Le rideau s’ouvre sur l’image forte de la chambre de Maria, l’amante de Boccanegra et mère d’Amélia, pendue face à un tableau représentant la mer. Un (vrai) cheval, impatient, se tient là, symbole du passage de la vie à la mort. Tout au long de l’œuvre, le corsaire Boccanegra est poursuivi par cette image : le tableau marin décore son bureau et l’ombre de la dépouille de Maria apparaît lorsque resurgit son traumatisme. Le dernier symbole récurrent est son trône, qui n’est ici qu’un simple fauteuil de bureau, à roulettes. Les scènes impliquant le chœur, et en particulier la scène de l’émeute, à l’acte I, offre un tableau expressif en mouvement cohérent et permanent. La direction d’acteurs met d'ailleurs en valeur l’ensemble de la distribution, chacun se montrant convaincant dans l’expression des sentiments des personnages et dans leurs revirements.
Au premier rang d’entre eux, Vittorio Vitelli parvient à montrer avec charisme la fougue juvénile du rôle-titre dans le prologue, et à la transformer en sage détachement construit par les années et l’expérience. La voix légèrement vibrée a un timbre mat et charnu. La projection longue et franche s’épanouit dans l’aigu mais reste vaillante dans le médium. Armando Noguera sait être un Figaro jovial et un Sharpless attendrissant. Il est intéressant d’observer ici son travail théâtral dans un rôle de traître (Paolo Albiani), parfaitement haïssable et inquiétant. Sa voix brillante au fort vibrato a juste ce qu’il faut de grain, qu’il colore au gré des évolutions de son personnage. Ses graves sont sûrs et ténébreux, et ses médiums glorieux. Luciano Batinič est un implacable Jocopo Fiesco à la voix profonde et sonore, qui se serre dans les graves, s’élargit dans le médium, et sait résister à l’orage des cuivres.
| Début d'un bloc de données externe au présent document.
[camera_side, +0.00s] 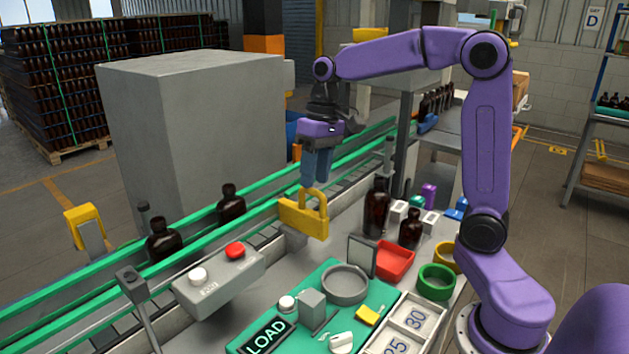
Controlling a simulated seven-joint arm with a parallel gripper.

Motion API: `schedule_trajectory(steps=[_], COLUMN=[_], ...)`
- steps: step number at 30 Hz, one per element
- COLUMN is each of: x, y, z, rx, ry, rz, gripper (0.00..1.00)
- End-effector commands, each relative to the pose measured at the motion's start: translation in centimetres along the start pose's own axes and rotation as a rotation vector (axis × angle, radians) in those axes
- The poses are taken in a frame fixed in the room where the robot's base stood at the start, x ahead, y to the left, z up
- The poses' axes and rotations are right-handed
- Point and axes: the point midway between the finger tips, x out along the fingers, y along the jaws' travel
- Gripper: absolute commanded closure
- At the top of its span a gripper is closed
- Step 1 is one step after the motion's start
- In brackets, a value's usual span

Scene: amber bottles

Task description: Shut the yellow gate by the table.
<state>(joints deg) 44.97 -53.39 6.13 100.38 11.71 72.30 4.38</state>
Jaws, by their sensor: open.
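The yellow gate (306,222), a thick plate with a loop-shaped handle on top, is at the table-side edge of the bottle conveyor, in the middle of the view. I cannot tell how far it is swung. My gripper (314,184) points down right above the gate, its blue fingers at the handle. The jaws are open. The fingertips overlap the handle in this view, and I cannot tell whether they touch it or straddle it.
Two amber bottles (232,204) stand on the conveyor between green rails (137,235). A control box (218,280) with white and red buttons sits left of the gate. More amber bottles (376,208), a red tray (395,261) and a green LOAD panel (330,280) crowd the table.

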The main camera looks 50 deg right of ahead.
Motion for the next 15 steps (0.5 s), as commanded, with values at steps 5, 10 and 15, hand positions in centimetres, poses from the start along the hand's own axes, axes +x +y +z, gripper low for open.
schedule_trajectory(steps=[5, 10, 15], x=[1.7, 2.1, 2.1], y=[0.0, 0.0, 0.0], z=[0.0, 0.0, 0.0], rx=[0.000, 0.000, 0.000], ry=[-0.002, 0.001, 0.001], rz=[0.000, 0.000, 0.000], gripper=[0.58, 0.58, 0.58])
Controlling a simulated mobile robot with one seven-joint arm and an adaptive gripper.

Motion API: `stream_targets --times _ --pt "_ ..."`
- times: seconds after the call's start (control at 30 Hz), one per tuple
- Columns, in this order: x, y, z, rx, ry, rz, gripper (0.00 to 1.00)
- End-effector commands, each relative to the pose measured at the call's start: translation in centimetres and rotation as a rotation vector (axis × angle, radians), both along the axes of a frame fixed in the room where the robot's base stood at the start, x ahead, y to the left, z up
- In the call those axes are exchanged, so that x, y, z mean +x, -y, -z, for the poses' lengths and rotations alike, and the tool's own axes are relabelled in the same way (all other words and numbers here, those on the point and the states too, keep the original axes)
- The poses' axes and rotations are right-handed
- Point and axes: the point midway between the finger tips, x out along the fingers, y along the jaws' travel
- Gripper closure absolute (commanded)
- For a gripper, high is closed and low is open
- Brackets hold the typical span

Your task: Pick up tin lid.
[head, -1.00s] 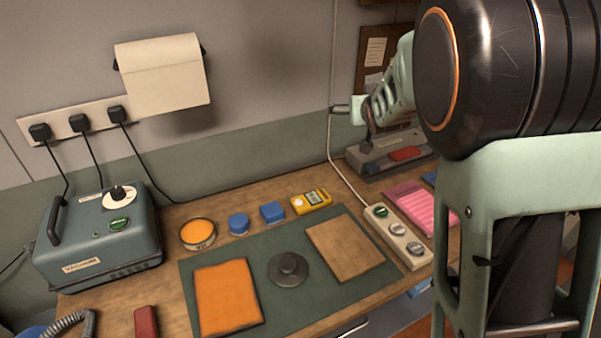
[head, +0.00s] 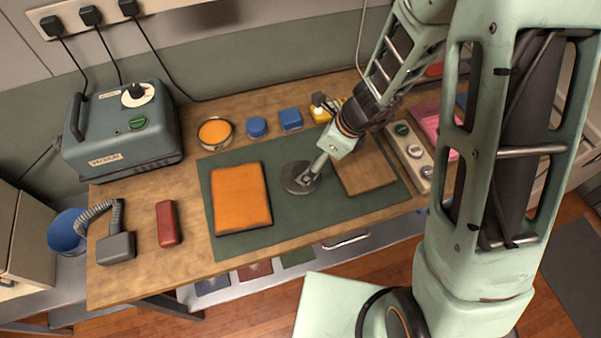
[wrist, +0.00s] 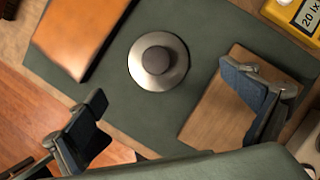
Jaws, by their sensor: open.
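The tin lid (head: 296,180) is a grey metal disc with a round knob at its centre. In the wrist view the lid (wrist: 172,82) shows whole, at upper middle. My gripper (head: 316,166) is over the mat, and its finger overlaps the lid's right side in the head view. In the wrist view my gripper's fingers (wrist: 165,90) are spread wide and empty, one on each side below the lid. I cannot tell how high they are above it.

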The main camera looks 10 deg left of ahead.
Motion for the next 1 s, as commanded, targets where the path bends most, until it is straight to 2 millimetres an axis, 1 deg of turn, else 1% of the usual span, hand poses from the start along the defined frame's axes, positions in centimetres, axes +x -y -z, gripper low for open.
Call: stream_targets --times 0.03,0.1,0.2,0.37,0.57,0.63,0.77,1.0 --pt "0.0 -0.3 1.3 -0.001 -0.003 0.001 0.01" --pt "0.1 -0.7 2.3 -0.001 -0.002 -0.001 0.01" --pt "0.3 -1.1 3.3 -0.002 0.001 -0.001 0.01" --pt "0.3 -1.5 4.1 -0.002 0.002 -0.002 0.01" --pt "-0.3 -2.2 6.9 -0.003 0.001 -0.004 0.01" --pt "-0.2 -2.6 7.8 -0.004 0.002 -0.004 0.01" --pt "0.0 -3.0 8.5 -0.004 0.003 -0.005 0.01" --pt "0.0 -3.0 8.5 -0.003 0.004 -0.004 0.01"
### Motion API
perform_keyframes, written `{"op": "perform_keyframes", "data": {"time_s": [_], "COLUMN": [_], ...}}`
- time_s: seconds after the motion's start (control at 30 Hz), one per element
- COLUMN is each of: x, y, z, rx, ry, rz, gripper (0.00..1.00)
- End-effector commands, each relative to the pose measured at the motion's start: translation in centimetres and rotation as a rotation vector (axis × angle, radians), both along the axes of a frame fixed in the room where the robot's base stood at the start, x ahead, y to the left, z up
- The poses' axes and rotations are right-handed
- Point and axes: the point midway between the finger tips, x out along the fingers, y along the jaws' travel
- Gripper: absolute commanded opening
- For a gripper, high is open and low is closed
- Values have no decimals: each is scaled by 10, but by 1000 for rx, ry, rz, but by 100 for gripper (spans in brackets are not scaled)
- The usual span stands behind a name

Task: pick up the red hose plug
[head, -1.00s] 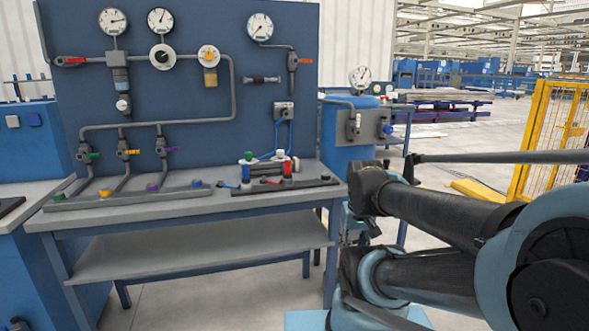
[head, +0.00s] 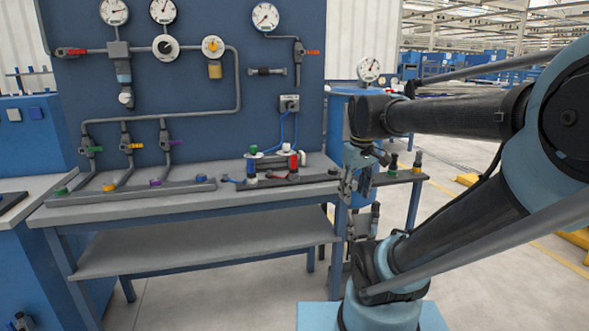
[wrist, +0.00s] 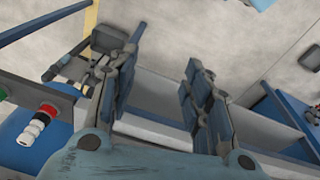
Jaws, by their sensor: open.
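A red upright plug-like piece (head: 293,164) stands on the fittings rail at the right part of the workbench in the head view. I take it for the red hose plug. In the wrist view, a red collar with a white ribbed fitting (wrist: 38,125) shows at the lower left; I cannot tell if it is the same piece. My gripper (head: 346,198) hangs fingers down by the bench's right end, to the right of the red piece and apart from it. In the wrist view my gripper (wrist: 164,65) is open, with nothing between its fingers.
The workbench (head: 120,212) carries a rail of coloured caps at left and a blue panel (head: 200,100) with gauges and pipes behind. A lower shelf (head: 190,245) is clear.

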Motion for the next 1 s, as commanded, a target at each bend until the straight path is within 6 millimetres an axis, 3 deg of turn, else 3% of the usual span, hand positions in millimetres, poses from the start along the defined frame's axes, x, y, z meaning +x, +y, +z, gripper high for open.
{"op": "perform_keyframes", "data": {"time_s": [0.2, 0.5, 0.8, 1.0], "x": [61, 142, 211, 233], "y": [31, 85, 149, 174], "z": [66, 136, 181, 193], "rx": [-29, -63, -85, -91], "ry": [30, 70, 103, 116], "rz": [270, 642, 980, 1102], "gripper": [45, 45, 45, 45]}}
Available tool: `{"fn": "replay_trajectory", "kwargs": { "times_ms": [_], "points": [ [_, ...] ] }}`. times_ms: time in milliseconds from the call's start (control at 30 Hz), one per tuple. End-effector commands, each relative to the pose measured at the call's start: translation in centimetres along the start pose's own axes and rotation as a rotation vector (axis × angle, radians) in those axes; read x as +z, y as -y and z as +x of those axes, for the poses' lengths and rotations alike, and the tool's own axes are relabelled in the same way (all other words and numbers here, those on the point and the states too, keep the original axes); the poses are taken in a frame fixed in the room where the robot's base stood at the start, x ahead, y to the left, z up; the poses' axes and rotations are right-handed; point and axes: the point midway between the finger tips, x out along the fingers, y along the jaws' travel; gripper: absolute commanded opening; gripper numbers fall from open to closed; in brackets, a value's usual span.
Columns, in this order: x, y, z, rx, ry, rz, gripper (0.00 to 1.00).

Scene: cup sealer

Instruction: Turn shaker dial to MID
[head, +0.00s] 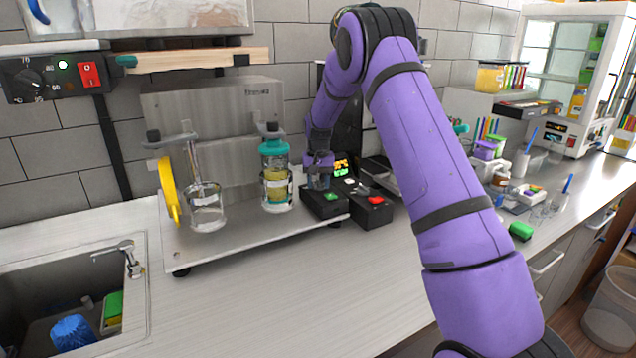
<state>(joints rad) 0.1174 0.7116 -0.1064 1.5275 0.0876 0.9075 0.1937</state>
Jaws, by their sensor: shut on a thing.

Son souffle long lui offre la possibilité de soigner ses cadences finales. Enfin, Pietro est campé avec justesse par Maurizio Lo Piccolo d’une voix légèrement serrée et un phrasé enlevé et précis.
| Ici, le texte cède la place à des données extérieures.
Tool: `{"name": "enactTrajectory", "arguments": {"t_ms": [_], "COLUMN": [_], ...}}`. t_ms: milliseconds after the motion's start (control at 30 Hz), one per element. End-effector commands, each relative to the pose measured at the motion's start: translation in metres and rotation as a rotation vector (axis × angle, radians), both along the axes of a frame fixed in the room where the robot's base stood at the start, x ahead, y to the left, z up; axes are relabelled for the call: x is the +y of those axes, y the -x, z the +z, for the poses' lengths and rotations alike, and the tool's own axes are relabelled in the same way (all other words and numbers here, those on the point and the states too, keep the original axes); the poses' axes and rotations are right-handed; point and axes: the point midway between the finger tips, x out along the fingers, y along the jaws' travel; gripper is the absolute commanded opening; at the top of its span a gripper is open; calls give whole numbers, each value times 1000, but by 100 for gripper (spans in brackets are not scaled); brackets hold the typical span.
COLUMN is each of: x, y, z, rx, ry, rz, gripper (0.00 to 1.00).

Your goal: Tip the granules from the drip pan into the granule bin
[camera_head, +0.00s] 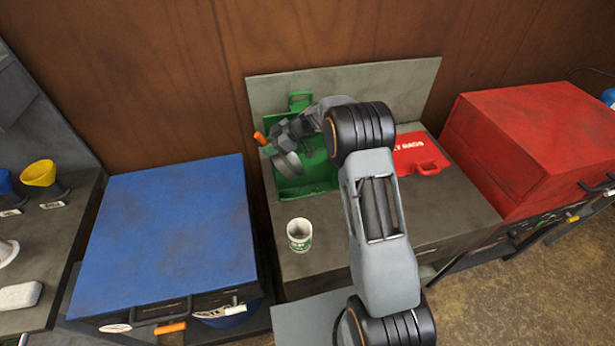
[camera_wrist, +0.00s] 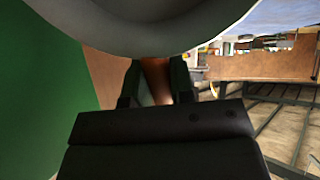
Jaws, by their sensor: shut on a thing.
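The drip pan (camera_head: 287,164) is a grey round dish with an orange handle (camera_head: 261,138). It is steeply tilted over the green granule bin (camera_head: 325,170), near its left side. My gripper (camera_head: 275,138) is shut on the pan's handle. In the wrist view my gripper (camera_wrist: 157,85) holds the orange-brown handle, and the pan's pale grey underside or rim (camera_wrist: 150,35) fills the top. The bin's green wall (camera_wrist: 40,100) is close on the left there. I cannot see granules in the pan or the bin; my arm hides part of the bin.
A red container with rags lettering (camera_head: 418,157) is right of the bin. A white and green can (camera_head: 299,234) stands at the front of the grey bench (camera_head: 455,205). A blue cabinet (camera_head: 165,235) is left, a red cabinet (camera_head: 520,140) right.

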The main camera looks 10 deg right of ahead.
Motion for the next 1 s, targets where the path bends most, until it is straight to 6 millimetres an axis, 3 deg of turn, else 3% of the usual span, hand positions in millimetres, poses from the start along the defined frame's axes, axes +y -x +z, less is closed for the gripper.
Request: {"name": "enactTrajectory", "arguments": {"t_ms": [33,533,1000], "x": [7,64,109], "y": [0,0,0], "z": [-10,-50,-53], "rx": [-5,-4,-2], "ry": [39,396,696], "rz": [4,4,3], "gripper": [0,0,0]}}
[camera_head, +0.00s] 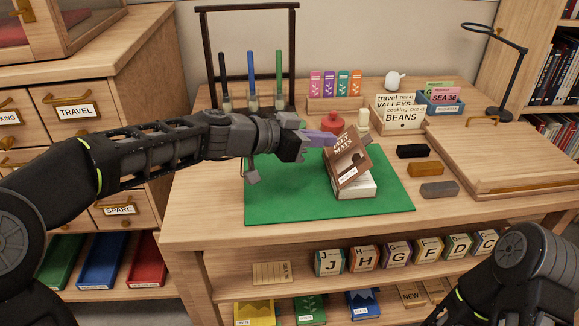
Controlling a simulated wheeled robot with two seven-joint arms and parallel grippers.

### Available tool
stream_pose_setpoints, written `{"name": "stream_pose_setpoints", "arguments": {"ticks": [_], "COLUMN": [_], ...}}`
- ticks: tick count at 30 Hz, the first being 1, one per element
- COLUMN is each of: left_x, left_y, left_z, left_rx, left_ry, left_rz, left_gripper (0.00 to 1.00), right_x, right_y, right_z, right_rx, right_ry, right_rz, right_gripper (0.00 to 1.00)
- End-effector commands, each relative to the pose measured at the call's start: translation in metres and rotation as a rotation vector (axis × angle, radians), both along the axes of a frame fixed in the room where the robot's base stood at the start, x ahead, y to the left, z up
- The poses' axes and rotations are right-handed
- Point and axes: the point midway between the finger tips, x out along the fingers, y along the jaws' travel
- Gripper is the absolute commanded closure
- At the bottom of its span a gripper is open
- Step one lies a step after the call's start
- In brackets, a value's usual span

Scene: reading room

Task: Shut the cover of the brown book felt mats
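The brown book Felt Mats (347,160) is on the green mat (278,200). Its brown cover, with pale lettering and a small picture, stands tilted up over the white page block (354,188), so the book is partly open. My left gripper (318,139) is just left of the cover's upper edge, above the mat's back part. A purple shape shows at its tip; I cannot tell if it is a finger or a thing behind. Its finger gap is not clear. My right arm shows at the bottom right, its gripper out of view.
Behind the book are a red round pot (332,122) and a wooden card box (398,125). Black, orange-brown and grey blocks (438,189) lie right of the mat. A slanted wooden board (510,160) fills the right side. The mat's left and front are clear.

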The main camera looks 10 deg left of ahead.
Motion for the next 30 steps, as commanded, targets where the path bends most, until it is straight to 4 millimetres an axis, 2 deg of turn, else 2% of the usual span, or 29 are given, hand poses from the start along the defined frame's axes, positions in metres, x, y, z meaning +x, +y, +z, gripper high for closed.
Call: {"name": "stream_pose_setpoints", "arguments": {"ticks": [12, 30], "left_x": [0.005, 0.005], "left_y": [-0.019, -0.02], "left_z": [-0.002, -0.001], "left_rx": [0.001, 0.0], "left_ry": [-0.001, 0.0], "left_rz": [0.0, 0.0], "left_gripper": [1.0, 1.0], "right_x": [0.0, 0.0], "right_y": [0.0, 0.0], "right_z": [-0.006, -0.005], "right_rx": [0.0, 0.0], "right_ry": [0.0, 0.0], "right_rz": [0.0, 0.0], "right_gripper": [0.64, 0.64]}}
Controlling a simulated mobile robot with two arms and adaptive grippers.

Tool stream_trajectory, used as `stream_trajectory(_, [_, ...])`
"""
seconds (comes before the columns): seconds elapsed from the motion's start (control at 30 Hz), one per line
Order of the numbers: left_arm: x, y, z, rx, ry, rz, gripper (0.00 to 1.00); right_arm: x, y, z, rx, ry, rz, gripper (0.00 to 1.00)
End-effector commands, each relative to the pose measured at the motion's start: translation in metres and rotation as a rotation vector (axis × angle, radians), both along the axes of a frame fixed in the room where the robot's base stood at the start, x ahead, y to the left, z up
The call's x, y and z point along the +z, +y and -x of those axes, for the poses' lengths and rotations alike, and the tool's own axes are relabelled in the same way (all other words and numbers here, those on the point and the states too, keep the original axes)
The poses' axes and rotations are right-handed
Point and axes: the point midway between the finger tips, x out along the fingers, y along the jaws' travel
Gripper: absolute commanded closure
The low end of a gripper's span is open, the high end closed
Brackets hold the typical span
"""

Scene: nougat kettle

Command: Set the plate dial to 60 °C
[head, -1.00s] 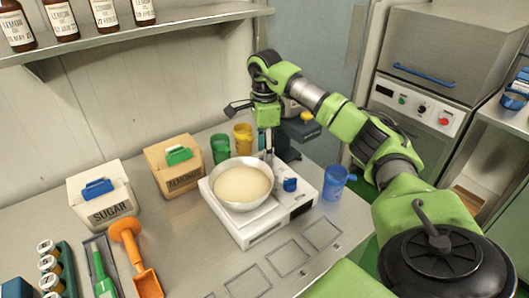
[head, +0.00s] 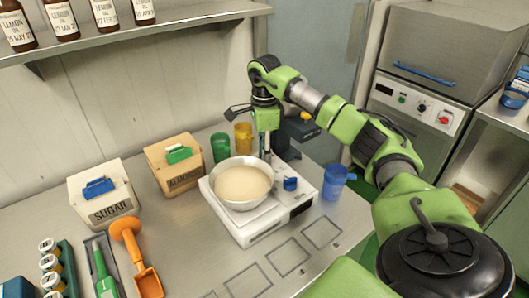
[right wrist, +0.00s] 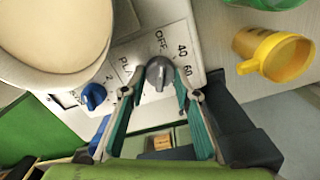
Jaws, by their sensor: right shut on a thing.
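The grey plate dial (right wrist: 158,75) shows in the right wrist view, on the white front of the hot plate (right wrist: 128,55), with the marks OFF, 40 and 60 around it. I cannot tell surely which mark it points to. My right gripper (right wrist: 155,90) has its fingers on either side of the dial and is shut on it. In the head view my right gripper (head: 266,155) reaches down behind the bowl at the back of the hot plate (head: 250,232); the dial is hidden there. My left gripper is not in view.
A bowl (head: 240,199) of pale mixture sits on the hot plate. A blue knob (right wrist: 92,96) is beside the dial. Yellow (right wrist: 275,55) and green (head: 220,147) cups stand close behind, and a blue jug (head: 334,183) stands right. Almond (head: 173,180) and sugar (head: 112,209) boxes stand left.

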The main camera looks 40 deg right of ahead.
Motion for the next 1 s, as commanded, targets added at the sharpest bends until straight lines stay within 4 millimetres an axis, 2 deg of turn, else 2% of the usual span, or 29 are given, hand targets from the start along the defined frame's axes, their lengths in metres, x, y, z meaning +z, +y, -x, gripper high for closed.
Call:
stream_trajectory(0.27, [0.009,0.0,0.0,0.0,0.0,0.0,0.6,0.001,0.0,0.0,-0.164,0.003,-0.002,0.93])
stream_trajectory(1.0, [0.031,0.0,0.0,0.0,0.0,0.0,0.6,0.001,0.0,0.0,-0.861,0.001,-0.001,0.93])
L’Amelia de Keri Alkema (qui chantera fin juin Vittelia dans La Clémence de Titus à Toulouse -à réserver ici) est d’abord gênée par de légers défauts de justesse et un vibrato trop présent. Petit à petit, celui-ci s’affine et gagne en intensité. Les accents dramatiques de sa voix imposante nourrissent son interprétation, marquée par un timbre sombre et un phrasé travaillé. Elle délivre même dans le final de l’acte I un bijou de messa di voce (enchaînement d’un crescendo et d’un decrescendo sur une note tenue). Son amant Gabriele Adorno bénéficie de l’imposant instrument de Gianluca Terranova, au timbre cuivré. Ce dernier parvient à nuancer son chant en en maintenant l’intensité sans paraître ressentir de fatigue. Ses aigus sont clairs, puissants et tendus, ses médiums charpentés. L’Opéra de Dijon offre ainsi un modèle de production, alliant une grande musicalité et une théâtralité aboutie.